• REQUIRED WORK: Give the number of lines holding the string "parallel", and nothing else.

Entries from a robot dataset
******

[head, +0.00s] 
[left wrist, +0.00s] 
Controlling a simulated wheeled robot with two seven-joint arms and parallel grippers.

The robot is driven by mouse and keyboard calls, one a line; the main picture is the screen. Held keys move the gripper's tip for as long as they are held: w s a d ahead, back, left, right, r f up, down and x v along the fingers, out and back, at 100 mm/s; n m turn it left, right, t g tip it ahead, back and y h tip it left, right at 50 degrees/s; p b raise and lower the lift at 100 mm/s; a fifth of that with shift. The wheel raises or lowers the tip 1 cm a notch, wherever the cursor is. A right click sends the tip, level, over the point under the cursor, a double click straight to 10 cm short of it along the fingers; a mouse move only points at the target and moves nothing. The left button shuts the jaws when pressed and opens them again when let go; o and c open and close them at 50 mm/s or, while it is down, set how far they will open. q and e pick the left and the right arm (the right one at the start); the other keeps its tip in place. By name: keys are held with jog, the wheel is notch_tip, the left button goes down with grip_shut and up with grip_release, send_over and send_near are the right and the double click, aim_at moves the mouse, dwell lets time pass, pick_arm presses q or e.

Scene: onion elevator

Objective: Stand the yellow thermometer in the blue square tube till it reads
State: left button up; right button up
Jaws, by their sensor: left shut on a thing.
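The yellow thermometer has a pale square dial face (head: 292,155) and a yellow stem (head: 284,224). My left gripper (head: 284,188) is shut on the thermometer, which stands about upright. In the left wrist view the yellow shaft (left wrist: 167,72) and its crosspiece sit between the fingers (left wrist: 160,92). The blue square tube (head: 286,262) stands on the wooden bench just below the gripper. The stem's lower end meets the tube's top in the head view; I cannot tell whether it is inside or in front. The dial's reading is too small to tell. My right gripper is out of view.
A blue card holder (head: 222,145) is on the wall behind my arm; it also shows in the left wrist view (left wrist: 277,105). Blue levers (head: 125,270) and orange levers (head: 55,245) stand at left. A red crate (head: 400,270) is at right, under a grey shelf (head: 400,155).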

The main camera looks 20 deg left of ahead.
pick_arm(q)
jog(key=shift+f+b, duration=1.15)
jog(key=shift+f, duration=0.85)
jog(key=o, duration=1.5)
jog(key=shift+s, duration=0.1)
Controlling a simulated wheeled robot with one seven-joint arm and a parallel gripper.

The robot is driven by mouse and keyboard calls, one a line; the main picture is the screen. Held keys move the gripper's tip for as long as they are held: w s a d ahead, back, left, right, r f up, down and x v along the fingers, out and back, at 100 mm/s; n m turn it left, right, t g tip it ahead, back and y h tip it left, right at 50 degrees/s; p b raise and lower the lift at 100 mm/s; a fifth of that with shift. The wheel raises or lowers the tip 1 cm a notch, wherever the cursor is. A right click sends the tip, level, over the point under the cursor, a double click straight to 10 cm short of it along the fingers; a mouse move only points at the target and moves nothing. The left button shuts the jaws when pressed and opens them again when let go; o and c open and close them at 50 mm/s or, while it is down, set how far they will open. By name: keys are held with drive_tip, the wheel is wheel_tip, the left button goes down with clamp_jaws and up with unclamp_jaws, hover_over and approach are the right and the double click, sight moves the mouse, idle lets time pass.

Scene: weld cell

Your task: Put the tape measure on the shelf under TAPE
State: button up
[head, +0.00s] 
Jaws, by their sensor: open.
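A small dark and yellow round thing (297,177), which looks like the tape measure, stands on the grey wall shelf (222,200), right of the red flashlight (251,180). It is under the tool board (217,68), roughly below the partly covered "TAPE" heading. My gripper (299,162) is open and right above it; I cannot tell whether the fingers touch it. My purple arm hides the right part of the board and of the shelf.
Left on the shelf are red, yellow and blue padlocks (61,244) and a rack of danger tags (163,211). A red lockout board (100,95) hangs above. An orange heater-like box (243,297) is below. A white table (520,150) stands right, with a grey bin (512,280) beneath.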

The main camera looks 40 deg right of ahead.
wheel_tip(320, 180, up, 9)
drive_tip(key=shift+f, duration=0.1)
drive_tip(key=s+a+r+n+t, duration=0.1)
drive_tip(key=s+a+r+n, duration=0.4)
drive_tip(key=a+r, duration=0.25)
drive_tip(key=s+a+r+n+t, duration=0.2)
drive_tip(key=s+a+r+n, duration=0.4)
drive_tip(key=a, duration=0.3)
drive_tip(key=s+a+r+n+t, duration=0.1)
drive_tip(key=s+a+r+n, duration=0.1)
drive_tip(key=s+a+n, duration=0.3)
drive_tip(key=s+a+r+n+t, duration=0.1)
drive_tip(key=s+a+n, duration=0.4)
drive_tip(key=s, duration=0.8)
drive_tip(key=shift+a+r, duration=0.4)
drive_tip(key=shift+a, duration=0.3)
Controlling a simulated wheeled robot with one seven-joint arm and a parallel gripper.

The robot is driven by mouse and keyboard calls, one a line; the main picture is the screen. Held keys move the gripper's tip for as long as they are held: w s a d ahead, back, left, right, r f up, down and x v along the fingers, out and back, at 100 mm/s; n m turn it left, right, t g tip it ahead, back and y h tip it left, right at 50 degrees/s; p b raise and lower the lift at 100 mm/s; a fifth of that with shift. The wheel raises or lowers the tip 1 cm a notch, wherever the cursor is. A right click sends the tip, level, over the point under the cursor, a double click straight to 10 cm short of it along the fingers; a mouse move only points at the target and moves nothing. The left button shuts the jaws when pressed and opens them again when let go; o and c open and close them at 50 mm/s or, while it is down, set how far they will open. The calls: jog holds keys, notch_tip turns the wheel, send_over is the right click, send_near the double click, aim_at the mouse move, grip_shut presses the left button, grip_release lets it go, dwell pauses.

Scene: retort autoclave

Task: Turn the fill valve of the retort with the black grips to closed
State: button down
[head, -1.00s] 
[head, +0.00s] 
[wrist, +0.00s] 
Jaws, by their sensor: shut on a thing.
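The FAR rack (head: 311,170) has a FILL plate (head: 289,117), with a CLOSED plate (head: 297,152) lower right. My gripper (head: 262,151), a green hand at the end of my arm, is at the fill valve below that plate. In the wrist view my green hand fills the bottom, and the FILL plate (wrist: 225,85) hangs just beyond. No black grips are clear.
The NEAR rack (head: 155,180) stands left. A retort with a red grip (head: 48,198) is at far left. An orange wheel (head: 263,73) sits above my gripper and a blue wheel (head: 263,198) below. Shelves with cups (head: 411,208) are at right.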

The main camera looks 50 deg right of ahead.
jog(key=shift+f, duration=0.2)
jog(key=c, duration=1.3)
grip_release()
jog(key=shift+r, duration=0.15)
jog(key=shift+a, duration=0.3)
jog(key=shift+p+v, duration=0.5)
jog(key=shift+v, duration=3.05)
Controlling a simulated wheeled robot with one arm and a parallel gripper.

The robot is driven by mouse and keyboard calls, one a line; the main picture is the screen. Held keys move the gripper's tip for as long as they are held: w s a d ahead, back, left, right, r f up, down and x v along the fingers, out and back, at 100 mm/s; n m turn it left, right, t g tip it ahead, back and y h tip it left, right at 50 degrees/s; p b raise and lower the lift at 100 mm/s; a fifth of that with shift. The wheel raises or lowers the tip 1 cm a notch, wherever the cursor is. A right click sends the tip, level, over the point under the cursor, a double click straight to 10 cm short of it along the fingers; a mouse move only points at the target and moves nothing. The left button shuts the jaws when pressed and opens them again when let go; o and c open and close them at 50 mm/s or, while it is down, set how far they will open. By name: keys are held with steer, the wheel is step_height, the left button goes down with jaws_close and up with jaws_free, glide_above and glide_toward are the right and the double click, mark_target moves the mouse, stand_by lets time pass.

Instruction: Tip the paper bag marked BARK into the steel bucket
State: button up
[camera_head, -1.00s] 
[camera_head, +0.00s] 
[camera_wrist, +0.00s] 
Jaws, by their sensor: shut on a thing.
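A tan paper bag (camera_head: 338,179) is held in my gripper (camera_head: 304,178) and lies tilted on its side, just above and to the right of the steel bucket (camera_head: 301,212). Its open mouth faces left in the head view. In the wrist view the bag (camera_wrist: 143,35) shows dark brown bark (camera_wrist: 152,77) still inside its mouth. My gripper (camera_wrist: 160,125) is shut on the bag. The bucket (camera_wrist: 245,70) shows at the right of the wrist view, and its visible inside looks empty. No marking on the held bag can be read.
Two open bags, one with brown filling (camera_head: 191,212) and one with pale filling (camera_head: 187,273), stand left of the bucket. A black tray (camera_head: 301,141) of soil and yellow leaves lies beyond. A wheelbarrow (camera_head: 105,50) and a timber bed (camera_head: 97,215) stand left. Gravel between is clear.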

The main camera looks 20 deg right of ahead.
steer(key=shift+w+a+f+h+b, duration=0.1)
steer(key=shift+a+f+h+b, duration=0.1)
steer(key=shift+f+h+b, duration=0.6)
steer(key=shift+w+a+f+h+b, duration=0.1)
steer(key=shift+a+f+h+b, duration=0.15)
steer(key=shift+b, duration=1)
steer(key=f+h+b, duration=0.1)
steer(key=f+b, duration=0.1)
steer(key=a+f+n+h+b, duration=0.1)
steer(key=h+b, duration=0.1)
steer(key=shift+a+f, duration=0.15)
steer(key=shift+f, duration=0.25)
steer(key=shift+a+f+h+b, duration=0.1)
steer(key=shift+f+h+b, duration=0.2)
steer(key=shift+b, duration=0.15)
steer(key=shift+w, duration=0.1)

******

• THE ANSWER: 4